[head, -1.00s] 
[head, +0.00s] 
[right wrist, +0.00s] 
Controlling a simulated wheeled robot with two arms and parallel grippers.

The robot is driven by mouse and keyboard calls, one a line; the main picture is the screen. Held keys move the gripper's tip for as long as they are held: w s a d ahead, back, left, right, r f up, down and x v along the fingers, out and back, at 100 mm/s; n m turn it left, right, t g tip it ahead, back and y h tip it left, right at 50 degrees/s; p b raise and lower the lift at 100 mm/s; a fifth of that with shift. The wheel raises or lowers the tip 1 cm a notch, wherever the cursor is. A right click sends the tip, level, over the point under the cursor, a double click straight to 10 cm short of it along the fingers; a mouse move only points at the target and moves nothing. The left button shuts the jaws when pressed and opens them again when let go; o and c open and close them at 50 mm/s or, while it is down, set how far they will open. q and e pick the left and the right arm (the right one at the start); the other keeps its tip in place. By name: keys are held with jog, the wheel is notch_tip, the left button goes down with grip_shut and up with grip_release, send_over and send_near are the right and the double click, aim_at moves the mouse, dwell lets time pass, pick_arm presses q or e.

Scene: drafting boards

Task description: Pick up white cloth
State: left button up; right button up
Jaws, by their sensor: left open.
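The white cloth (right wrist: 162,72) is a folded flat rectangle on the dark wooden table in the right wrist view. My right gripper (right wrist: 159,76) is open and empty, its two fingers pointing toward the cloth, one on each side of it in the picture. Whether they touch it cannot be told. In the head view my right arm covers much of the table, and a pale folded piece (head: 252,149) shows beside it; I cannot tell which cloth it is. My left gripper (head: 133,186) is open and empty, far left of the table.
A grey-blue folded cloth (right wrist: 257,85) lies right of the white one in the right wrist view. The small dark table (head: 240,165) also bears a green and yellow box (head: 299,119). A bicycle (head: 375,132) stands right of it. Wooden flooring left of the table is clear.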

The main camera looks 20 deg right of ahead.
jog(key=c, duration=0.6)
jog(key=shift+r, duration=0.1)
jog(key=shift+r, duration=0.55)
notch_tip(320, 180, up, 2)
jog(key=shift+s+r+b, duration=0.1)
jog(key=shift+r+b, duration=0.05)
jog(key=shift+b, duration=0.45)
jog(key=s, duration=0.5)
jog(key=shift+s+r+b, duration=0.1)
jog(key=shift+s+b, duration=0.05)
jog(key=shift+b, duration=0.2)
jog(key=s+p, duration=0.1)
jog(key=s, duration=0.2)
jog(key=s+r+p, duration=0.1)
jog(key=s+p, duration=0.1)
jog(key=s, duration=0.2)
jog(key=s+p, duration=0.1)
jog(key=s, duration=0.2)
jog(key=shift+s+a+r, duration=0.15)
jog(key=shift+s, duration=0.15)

» **Requirement**
Return the lines above exactly, keeping every word.

» **Written answer**
[head, -1.00s] 
[head, +0.00s] 
[right wrist, +0.00s] 
Controlling a simulated wheeled robot with two arms and parallel grippers.

The robot is driven by mouse and keyboard calls, one a line; the main picture is the screen. Held keys move the gripper's tip for as long as they are held: w s a d ahead, back, left, right, r f up, down and x v along the fingers, out and back, at 100 mm/s; n m turn it left, right, t g tip it ahead, back and y h tip it left, right at 50 degrees/s; p b raise and lower the lift at 100 mm/s; a fifth of that with shift. The wheel raises or lowers the tip 1 cm a notch, wherever the cursor is. A right click sends the tip, level, over the point under the cursor, a double click straight to 10 cm short of it along the fingers; a mouse move only points at the target and moves nothing. The left button shuts the jaws when pressed and opens them again when let go; o and c open and close them at 50 mm/s or, while it is down, set how far they will open. q and e pick the left and the right arm (the right one at the start); the other keeps its tip in place. By name: keys are held with jog, the wheel is notch_tip, the left button goes down with grip_shut and up with grip_release, send_over and send_near are the right and the double click, aim_at moves the mouse, dwell lets time pass, pick_arm presses q or e.

Scene: drafting boards

Task description: Pick up white cloth
State: left button up; right button up
Jaws, by their sensor: left open.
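The white cloth (right wrist: 162,72) is a folded flat rectangle on the dark wooden table in the right wrist view. My right gripper (right wrist: 159,76) is open and empty, its two fingers pointing toward the cloth, one on each side of it in the picture. Whether they touch it cannot be told. In the head view my right arm covers much of the table, and a pale folded piece (head: 252,149) shows beside it; I cannot tell which cloth it is. My left gripper (head: 133,186) is open and empty, far left of the table.
A grey-blue folded cloth (right wrist: 257,85) lies right of the white one in the right wrist view. The small dark table (head: 240,165) also bears a green and yellow box (head: 299,119). A bicycle (head: 375,132) stands right of it. Wooden flooring left of the table is clear.

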The main camera looks 20 deg right of ahead.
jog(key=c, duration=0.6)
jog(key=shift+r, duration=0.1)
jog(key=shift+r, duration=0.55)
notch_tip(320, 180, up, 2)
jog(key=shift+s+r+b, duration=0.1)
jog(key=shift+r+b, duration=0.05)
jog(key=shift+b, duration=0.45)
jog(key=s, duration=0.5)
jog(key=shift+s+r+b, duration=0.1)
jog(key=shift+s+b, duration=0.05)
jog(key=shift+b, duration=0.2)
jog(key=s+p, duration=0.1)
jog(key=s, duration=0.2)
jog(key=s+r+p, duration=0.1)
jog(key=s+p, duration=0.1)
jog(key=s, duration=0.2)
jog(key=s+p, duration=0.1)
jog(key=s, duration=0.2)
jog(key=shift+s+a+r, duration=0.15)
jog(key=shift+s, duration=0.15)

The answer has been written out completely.